> **Exercise instructions**: Strip the pictures and reproduce the rest of the listing exactly.

> **Dataset excerpt**:

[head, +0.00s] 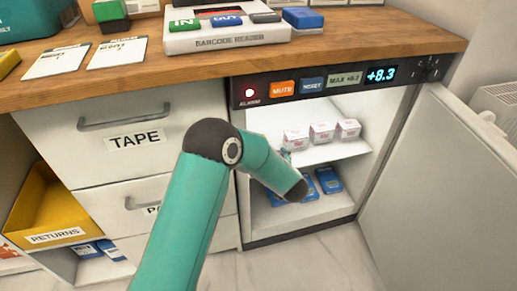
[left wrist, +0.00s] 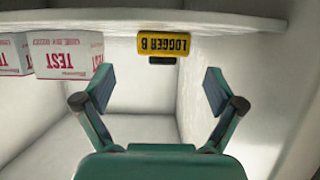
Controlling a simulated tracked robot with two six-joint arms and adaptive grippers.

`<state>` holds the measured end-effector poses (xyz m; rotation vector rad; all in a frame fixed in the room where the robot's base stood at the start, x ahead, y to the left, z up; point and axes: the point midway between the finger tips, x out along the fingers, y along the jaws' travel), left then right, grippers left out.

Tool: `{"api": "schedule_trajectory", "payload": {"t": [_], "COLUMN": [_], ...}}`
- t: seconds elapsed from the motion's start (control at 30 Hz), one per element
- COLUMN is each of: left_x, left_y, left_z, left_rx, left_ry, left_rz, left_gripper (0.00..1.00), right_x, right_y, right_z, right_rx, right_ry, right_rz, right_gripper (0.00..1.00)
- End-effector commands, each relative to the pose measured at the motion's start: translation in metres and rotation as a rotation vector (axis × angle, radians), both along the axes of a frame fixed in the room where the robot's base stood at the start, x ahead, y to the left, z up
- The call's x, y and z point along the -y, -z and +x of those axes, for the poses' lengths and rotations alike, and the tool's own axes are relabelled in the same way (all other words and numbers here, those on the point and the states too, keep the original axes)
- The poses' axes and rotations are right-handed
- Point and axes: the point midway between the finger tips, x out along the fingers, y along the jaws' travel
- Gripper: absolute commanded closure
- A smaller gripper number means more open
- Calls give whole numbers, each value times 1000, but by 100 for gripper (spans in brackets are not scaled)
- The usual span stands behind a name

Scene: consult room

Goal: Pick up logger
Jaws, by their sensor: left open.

> **Result**:
[head, +0.00s] 
[left wrist, +0.00s] 
Controlling a simulated tracked robot with two six-joint arms and adaptive grippers.

`<state>` holds the measured end-effector poses (xyz m; rotation vector rad; all in a frame fixed in the room where the robot's base stood at the start, x ahead, y to the left, z up; point and axes: the point midway between the finger tips, x out along the fingers, y along the jaws' travel), left then right, grippers left out.

Tool: `{"api": "schedule_trajectory", "payload": {"t": [_], "COLUMN": [_], ...}}`
- t: seconds elapsed from the motion's start (control at 30 Hz), one per element
- COLUMN is each of: left_x, left_y, left_z, left_rx, left_ry, left_rz, left_gripper (0.00..1.00), right_x, right_y, right_z, right_rx, right_ry, right_rz, right_gripper (0.00..1.00)
- End-effector commands, each relative to the pose measured at the motion's start: translation in metres and rotation as a rotation vector (axis × angle, radians), both along the axes of a frame fixed in the room where the robot's base stood at the start, x ahead, y to the left, z up
- The call's x, y and z point along the -y, -z and +x of those axes, for the poses' lengths and rotations alike, and the tool's own axes are relabelled in the same way (all other words and numbers here, those on the point and the states too, keep the original axes)
- The poses' axes and rotations are right-handed
- Point and axes: the point midway between the finger tips, x out along the fingers, y along the jaws' travel
- Gripper: absolute commanded closure
- A smaller gripper number means more open
- Calls give whole numbers, each value times 1000, but by 100 for gripper (spans in brackets are not scaled)
- The usual span stands behind a name

Scene: consult room

Goal: Pick up logger
Jaws, by their sensor: left open.

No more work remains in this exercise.